Saturday, November 1, 2025

#34 [2025/CBR17] All Fours by Miranda July

CBR17Bingo - "Review" - because of the many and varying reviews I found of this book, which encouraged me to read it.

I first heard of All Fours (2024) by Miranda July when my husband began reading it. In hindsight, it might be a little bit surprising that my husband started reading "the perimenopause" book before I'd even heard of it, but he's always getting recommended new books by various online sources. Although he gave up on it about one third of the way through, I kept on hearing about All Fours. It was popping up on all kinds of lists and there were glowing reviews all over the place. Interestingly, when some friends from my book club read it, they hated it. I was intrigued. When I tried a sample, it seemed unique and funny, so I downloaded it from my library.

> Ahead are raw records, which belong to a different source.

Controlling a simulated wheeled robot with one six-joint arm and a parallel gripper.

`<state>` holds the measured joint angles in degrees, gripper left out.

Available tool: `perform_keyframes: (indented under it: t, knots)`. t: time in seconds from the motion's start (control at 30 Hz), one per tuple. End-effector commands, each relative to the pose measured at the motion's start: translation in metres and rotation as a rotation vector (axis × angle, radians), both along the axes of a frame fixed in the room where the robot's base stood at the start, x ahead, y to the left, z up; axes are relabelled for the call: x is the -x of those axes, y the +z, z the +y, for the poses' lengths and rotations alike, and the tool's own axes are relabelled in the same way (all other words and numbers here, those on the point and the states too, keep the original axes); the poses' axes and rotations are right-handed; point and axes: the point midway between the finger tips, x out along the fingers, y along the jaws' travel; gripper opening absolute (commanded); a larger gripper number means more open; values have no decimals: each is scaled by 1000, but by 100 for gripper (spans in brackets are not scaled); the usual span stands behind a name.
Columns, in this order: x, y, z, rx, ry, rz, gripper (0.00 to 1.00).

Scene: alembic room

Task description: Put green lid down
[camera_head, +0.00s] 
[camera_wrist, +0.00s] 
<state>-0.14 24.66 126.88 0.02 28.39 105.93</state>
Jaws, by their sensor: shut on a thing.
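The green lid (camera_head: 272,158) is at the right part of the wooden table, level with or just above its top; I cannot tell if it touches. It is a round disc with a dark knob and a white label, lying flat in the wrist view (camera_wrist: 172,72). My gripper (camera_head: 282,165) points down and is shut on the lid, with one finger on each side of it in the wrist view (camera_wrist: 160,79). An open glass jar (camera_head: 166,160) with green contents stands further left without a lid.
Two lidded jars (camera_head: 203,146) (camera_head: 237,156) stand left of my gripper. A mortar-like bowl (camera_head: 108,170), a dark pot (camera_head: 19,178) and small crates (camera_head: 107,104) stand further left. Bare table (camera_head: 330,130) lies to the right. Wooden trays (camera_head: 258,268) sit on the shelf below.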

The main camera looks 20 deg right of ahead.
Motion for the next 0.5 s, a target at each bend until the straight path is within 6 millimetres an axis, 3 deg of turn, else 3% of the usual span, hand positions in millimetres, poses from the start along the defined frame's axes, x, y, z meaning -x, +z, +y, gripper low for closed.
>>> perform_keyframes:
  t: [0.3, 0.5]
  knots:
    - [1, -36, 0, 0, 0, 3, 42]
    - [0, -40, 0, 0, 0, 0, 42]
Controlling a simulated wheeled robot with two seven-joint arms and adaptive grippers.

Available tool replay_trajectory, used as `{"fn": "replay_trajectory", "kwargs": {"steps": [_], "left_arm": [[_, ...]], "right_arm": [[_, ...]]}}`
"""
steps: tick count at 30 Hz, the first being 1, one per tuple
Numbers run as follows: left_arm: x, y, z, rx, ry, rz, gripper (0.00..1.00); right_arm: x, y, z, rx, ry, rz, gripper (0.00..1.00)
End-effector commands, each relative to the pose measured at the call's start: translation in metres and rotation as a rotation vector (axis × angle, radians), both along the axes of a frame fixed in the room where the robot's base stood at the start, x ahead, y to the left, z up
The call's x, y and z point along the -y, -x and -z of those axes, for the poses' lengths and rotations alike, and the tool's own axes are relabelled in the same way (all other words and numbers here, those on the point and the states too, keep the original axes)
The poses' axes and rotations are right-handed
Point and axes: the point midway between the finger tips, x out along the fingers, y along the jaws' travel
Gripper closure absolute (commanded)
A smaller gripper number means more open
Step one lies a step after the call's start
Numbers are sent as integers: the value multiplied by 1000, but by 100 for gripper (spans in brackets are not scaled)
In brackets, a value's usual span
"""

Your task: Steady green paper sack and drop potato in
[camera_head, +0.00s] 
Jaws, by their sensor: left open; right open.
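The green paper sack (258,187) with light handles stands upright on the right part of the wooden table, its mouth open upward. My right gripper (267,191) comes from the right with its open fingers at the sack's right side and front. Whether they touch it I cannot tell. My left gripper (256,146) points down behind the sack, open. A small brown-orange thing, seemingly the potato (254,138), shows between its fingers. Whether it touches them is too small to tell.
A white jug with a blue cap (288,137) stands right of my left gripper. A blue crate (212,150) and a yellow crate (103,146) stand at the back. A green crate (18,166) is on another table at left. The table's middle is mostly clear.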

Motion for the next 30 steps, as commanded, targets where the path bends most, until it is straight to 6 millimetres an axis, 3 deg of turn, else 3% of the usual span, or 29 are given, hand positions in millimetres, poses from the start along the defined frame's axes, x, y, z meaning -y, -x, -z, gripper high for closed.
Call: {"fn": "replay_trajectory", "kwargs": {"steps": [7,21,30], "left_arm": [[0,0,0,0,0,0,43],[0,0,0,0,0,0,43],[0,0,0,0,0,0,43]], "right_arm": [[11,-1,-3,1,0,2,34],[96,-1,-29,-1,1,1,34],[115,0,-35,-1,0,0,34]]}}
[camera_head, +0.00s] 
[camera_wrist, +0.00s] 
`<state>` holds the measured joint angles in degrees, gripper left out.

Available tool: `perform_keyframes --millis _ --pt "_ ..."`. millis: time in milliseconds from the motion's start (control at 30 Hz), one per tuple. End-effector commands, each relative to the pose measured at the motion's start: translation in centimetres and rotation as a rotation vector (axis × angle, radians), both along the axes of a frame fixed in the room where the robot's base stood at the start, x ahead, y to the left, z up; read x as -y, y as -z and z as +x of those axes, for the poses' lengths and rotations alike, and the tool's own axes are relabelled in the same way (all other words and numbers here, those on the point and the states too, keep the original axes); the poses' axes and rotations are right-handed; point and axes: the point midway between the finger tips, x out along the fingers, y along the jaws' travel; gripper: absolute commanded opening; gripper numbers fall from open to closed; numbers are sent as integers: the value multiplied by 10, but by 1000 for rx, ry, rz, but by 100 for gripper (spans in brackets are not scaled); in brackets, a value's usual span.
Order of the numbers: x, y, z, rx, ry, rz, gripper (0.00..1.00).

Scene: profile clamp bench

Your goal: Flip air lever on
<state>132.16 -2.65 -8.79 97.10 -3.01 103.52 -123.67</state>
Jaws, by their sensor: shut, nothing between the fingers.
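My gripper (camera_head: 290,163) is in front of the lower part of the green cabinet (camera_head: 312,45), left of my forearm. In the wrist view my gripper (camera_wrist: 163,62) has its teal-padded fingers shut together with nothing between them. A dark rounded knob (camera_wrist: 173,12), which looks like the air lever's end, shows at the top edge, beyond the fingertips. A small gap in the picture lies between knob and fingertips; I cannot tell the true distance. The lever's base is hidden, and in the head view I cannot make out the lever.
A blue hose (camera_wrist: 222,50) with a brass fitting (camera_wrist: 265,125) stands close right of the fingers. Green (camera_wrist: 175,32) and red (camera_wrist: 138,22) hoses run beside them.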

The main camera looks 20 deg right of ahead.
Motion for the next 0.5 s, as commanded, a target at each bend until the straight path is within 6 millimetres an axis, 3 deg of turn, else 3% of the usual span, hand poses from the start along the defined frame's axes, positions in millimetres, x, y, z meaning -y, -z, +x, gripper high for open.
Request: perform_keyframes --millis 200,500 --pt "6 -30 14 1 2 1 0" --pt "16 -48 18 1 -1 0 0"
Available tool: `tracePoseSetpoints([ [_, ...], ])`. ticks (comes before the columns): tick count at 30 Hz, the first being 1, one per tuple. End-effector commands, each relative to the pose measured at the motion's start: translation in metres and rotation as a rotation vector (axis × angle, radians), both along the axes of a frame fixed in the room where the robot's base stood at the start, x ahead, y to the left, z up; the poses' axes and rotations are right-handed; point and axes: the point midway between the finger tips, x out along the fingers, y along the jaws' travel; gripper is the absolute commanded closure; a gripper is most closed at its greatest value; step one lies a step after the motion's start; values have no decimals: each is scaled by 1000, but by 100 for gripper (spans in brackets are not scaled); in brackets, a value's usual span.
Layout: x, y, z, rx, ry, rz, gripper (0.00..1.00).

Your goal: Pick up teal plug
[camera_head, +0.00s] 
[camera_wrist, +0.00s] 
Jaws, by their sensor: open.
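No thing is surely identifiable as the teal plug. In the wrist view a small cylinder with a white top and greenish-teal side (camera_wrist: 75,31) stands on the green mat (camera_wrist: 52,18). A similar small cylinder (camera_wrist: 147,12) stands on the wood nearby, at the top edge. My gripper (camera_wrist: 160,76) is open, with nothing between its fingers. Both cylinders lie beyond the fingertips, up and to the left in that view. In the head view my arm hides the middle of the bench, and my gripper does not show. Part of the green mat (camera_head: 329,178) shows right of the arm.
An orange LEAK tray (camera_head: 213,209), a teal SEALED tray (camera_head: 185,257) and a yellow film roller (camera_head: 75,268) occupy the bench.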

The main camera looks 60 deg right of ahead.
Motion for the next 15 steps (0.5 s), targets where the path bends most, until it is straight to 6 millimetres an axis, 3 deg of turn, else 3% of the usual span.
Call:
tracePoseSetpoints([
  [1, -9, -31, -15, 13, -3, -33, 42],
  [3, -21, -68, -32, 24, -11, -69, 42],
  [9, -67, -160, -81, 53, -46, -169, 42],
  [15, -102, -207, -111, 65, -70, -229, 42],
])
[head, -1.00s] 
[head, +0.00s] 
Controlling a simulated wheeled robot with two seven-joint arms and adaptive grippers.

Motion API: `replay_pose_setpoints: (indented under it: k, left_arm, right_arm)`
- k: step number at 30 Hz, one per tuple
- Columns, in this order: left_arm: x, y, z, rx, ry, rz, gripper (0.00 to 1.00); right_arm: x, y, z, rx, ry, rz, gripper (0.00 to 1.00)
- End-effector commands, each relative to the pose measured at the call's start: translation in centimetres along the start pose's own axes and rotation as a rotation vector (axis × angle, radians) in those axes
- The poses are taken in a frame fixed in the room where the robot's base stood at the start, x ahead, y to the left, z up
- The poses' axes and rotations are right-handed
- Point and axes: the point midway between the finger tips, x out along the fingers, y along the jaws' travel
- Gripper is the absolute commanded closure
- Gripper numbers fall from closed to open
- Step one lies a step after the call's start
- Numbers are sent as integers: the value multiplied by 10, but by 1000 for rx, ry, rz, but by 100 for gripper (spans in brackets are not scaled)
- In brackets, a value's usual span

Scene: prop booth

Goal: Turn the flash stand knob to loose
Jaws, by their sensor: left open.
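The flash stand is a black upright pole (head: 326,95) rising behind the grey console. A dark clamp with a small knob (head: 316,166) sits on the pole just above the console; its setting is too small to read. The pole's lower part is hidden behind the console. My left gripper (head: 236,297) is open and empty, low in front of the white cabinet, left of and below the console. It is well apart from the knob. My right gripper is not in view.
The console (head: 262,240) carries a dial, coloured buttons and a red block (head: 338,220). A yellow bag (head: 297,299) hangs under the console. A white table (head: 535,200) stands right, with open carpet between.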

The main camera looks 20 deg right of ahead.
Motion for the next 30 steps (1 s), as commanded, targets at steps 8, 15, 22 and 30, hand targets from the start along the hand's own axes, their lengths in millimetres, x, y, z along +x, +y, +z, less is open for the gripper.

***SPOILERS*** The protagonist of All Fours is a 45-year-old woman who is a moderately famous artist in various unknown mediums. She just received an unexpected bonus and has decided to go on a solo, cross-country drive to New York City. Her husband is supportive and will be watching their child. She takes off and almost immediately gets derailed about a half an hour from home--distracted by a young gas station attendant. She takes a room in a motel, and spends the next two weeks extravagantly decorating her motel room with the gas station attendant's wife, lying to her husband and child, and having a highly charged but mostly nonsexual affair with the gas station attendant. When she finally returns home, she is incapable of having the same relationship she had with her husband. The two slowly split up.

I have so many thoughts about this book that I'm not even sure where to start. First, this book was very unique and very well written. I don't think I've ever read a book like it. I'd never seen anyone describe actions and feelings in the way that July did. I had no idea what was going to happen, and it sometimes felt absolutely bonkers. Second, I can understand why my friends hated this book, and it was because they intensely disliked the main character's actions and could not understand her. To them, it seemed like she was breaking up a stable marriage for arbitrary and selfish reasons.

I agree with my friends to some extent, but even when the character's actions made me deeply uncomfortable, the writing kept sucking me in. And this book was often funny. When the protagonist runs into her lover's mother at the gas station, and the two have a crazy conversation, I was almost laughing out loud. It was bizarre, but entertaining, and made me want to keep reading.

ln addition, I am almost the same age as the main character, and even though our lives are completely different, July hit on some hard truths about how I've been feeling lately:

           “If birth was being thrown energetically up into the air, we aged as we rose. At the height of our ascent we were middle-aged and then we fell for the rest of our lives, the whole second half. Falling might take just as long, but it was nothing like rising. The whole time you were rising you could not imagine what came next in your particular, unique journey; you could not see around the corner. Whereas falling ended the same way for everyone.”

“Life didn’t just get better and better. You could actually miss out on something and that was that. That was your chance and now it was over.”

I've heard people describe All Fours as a perimenopausal book, and that the protagonist used perimenopause as an excuse for her actions, but I didn't see it that way. Sure, she talks about the crazy hormone changes, but she had also felt a disconnect from her husband for quite a long time. Her decisions had more to do with her personality and circumstances. I definitely did not see this as some kind of handbook for perimenopause.

In the end, I thought All Fours was unique and memorable, and I'm glad I read it. I will leave you with some more favorite quotes from the novel.

-“Without a child I could dance across the sexism of my era, whereas becoming a mother shoved my face right down into it.”

-“in a patriarchy your body is technically not your own until you pass the reproductive age.”

-“I feel such tenderness toward them. Try to remember this feeling, I say to myself. They are the same people up close as they are from here.”

-“The rest of the time we respectfully forgave each other for utterly failing to be what we felt we deserved.”

-"It's hard to be knocked down when you're on all fours."